THE OWNER(S) of a business should be very much aware that some customers that have received the goods on credit may never manage to pay the balances on their accounts.  If you sell goods or offer services on credit and they are not paid for, that is an expense to the business.
“Accounts receivables” refer to those current assets that report the amount of money that the customers owe the business for the services or goods that have been provided on credit terms. Under the accrual accounting principle, the business is required to credit the revenue account and debit the accounts receivable when it is billing its customers. After the collection of the accounts receivable, the accountant should debit the cash and credit the accounts receivable. All that technical talk aside, “accounts receivables” are simply money that is owed to you for services already performed or goods already received.
When you eat out at a restaurant, after you’ve finished your meal, the waiter delivers you a statement of his accounts receivable—otherwise known as a bill. You’ve already eaten the food, now it’s time to pay for it.
Businesses that provide credit to their customers face the risk of not being able to collect on the account receivable. If a real loss occurs because of the extension of credit, it should be recorded as a bad debts expenditure. There are two main ways of reporting the losses that have been incurred from the sales on credit. These are the write-off method and the allowance method.

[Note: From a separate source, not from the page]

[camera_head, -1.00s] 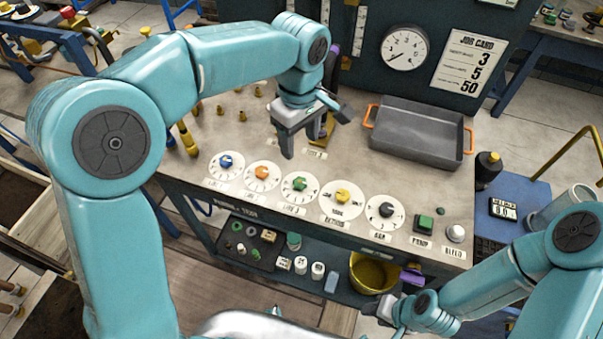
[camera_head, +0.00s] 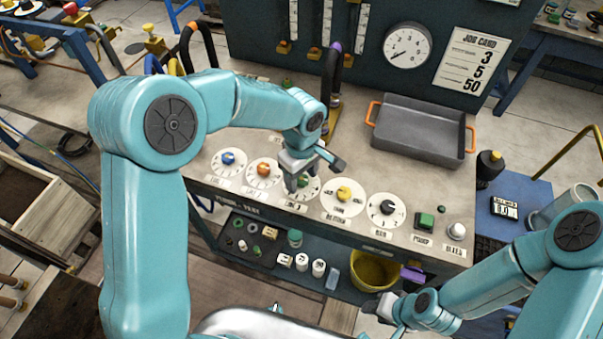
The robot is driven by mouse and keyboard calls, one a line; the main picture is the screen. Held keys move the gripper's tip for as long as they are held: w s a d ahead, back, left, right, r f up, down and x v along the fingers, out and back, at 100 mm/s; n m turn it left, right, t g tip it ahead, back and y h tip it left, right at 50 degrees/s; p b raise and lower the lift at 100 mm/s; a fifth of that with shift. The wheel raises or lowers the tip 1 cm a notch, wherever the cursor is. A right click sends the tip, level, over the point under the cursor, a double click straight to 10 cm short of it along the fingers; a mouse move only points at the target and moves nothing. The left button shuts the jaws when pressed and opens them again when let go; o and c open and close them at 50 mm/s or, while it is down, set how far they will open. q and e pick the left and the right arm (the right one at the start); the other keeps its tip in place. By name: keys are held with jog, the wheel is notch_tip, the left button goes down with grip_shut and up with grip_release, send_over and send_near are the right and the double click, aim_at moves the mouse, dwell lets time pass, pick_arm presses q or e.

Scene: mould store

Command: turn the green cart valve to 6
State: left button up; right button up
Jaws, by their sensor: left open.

In the write-off method, the business does not anticipate the loss. Because of this, the accounts receivable of the assets is reported in its total amount. No expenditure is reported until such a time when it is certainly known that the customer will not really pay the amount of money that is owed to the business.  Most accountants do not encourage the use of this method because it may lead to the overstating of the net income and assets.
The recommended way of reporting the losses that have been incurred from the sales in credit is the allowance method.  The allowance method works by anticipating that some of the receivables may indeed not be collected. From the allowance account, the credit balance works in order to evaluate the accounts receivable at the approximate net amount that is realizable. Under this method, the allowance account credit and bad debts expense is reported at the closest point to the time of selling.  This provides the better matching with the business revenues. Also in this method, the accounts receivables are recorded and reported in more conservative and realistic amount.
In order to assist in the management of the accounts receivables, the accounts receivable aging is prepared. The aging sorts the balances of the customers depending on the duration of time in which the customers have owed to the business the amounts of the open invoice. The sales on credit basically involve the terms of credit such as "2/10, net 30" or "net 30 days" or "net 10 days” among others. 
“Net 30” means that there is no allowance of discount from the amount that is indicated in the sales invoice.  The “2/10, net 30” means that the customer may remit 2% less the amount of invoice if he/she pays the amount of money owed to the business within a period of 10 days…in any other case, the full amount owed to the business is due within a period of 30 days.